Dass ich zu diesem Thema nur zynisch schreiben kann, nehme man mir bitte nicht übel. Die Sorge um die Zukunft der Uni muss aber ins öffentliche Gespräch. Es geht mir nicht um Zuweisung von Schuld. So recht Verantwortliche sind nämlich nicht auszumachen, obwohl es ja auch nicht einfach von selbst so gekommen ist. Schliesslich wird es in allen zivilisierten Ländern so gemacht. Wie sollten wir da in Bern, in der Schweiz anders können? In Frankreich macht schon mehr als die Hälfte der Jahrgänge die Matur, das Ziel der Planer für die Jahrtausendwende ist 80%. "Universität" für alle!

Eine "gigantische Fehlleistung der Politik" ist dieser Austausch von Quantität gegen Qualität. Das Zitat stammt von einem unserer prominentesten Hochschulpolitiker. Er hat mit seiner flammenden Rede gar nichts ausgelöst. Was ist schiefgelaufen?

Vielleicht haben wir die zwei wesentlichen Funktionen der Hohen Schule und der Universität zu sehr ineinander vermengt und müssen sie sinnvoll zu entflechten versuchen.

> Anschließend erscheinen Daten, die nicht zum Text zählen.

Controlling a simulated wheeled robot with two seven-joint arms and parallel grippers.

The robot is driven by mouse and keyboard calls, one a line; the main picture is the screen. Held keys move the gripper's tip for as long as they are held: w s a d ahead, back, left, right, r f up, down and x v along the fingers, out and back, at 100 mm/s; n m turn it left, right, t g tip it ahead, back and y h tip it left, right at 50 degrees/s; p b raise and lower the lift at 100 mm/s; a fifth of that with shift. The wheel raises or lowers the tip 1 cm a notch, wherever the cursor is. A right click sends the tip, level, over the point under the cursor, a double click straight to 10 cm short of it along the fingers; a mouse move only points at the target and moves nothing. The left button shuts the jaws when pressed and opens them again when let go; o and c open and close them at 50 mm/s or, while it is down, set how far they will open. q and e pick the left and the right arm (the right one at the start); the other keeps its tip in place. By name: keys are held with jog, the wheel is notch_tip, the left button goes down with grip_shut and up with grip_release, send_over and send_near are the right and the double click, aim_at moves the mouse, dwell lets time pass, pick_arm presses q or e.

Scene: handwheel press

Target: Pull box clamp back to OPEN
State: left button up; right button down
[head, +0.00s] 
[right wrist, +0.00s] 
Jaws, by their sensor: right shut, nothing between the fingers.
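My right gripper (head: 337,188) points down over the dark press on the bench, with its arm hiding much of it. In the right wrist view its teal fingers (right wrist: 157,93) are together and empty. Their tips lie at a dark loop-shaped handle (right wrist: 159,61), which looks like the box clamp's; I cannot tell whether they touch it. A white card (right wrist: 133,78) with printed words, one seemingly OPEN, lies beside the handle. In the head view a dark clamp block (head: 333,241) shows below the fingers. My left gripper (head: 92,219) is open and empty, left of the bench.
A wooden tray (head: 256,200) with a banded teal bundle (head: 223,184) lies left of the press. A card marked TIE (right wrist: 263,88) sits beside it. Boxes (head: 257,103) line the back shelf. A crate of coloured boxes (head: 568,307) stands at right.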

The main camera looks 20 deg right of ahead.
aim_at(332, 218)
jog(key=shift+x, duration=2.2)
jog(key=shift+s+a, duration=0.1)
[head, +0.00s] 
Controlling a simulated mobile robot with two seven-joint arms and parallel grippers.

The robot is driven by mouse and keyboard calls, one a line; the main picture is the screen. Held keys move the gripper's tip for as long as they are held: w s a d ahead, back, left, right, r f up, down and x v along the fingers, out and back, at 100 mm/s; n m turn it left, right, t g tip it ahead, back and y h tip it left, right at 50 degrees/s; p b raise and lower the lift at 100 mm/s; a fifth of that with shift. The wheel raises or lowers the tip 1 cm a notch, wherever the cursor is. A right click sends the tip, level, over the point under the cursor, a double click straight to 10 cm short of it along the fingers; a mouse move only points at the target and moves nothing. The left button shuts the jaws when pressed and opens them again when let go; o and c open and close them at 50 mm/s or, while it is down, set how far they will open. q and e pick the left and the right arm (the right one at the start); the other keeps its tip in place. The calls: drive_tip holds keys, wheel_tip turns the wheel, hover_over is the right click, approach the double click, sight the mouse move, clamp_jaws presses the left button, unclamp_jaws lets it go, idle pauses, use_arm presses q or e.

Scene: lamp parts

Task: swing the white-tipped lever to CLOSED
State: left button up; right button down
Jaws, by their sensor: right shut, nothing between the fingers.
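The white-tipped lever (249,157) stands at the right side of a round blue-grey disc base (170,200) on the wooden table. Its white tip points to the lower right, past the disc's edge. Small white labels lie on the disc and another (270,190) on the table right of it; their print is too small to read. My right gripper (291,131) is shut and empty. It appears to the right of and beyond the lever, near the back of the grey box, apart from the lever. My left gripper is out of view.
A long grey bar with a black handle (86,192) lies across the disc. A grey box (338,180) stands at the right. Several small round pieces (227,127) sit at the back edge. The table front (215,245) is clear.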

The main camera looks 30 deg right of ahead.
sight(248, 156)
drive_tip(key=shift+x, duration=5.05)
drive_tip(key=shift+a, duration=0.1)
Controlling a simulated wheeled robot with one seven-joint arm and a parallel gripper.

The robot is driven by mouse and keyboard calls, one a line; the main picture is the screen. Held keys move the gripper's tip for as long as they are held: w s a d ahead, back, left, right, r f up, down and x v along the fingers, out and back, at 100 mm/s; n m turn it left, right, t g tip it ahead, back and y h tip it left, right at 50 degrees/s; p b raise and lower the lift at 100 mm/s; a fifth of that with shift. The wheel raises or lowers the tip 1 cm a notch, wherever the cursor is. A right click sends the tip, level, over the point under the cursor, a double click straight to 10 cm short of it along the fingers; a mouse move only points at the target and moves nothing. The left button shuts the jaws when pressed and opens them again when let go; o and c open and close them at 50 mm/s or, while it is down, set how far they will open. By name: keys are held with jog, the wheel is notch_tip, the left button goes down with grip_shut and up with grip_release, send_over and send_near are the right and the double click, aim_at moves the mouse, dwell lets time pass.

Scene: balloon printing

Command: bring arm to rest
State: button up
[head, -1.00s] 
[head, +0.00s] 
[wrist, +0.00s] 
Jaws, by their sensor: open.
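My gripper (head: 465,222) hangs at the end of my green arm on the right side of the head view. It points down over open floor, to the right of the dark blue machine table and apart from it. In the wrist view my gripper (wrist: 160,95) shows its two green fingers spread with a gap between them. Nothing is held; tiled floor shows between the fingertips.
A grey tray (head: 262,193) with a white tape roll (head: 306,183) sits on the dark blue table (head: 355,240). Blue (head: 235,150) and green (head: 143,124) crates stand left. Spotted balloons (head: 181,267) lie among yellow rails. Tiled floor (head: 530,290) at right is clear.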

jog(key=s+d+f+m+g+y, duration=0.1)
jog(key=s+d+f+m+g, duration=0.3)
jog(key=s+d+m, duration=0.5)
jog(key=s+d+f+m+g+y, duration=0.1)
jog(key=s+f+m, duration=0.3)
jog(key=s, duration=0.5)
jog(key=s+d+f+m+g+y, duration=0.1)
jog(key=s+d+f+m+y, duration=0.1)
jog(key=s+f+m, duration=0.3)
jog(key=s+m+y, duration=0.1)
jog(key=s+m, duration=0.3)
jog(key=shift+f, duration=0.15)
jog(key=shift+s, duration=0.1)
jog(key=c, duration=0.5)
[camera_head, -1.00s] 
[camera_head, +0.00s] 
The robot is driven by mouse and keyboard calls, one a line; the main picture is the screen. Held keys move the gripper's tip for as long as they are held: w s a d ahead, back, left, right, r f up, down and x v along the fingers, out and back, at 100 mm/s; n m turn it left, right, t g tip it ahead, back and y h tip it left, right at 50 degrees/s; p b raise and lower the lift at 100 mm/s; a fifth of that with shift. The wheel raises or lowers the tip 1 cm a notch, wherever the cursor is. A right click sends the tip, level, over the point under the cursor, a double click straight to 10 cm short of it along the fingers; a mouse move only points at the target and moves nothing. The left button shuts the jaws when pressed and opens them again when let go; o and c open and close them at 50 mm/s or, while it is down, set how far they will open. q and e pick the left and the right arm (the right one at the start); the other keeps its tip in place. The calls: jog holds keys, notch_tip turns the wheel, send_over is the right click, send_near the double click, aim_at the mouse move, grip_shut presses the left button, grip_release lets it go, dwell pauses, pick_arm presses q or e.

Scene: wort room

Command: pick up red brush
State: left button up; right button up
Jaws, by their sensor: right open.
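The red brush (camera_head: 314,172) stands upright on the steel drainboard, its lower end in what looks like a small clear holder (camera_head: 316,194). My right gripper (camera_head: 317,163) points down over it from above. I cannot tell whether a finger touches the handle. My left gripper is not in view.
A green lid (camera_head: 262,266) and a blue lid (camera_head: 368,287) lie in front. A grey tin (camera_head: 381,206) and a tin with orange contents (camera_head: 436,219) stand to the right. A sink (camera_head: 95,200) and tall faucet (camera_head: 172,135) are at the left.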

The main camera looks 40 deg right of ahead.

Es braucht diese beiderlei Eliten, so eng wie nur möglich aufeinander bezogen:

1) Wir müssen Spezialisten der besten Qualität in den akademischen Berufen ausbilden und Problemlösungsforschung betreiben, das ist die Ausbildungsaufgabe, die Nützlichkeitsfunktion.

2) Eine offene Gesellschaft braucht aber auch sensible Stellen -- Augen, Ohren, Köpfe, Herzen, Hände, Neugier und Mut --, wo sie sich selber und alles Geschehen in ihr beobachtet, vergleicht, bewertet, versuchsweise ausprobiert, im Dialog der Generationen Entwicklungen ohne Zielvorgaben betreibt. Für eine offene Gesellschaft ist diese Bildungs-, Forschungs- und Entwicklungsaufgabe unentbehrlich. Die Universität betreibt sie mit den Vernunftmitteln der Wissenschaft; gleichwertig tun dies die Künste mit ihren eigenen Mitteln. Armer Staat, der dies für Luxus hält.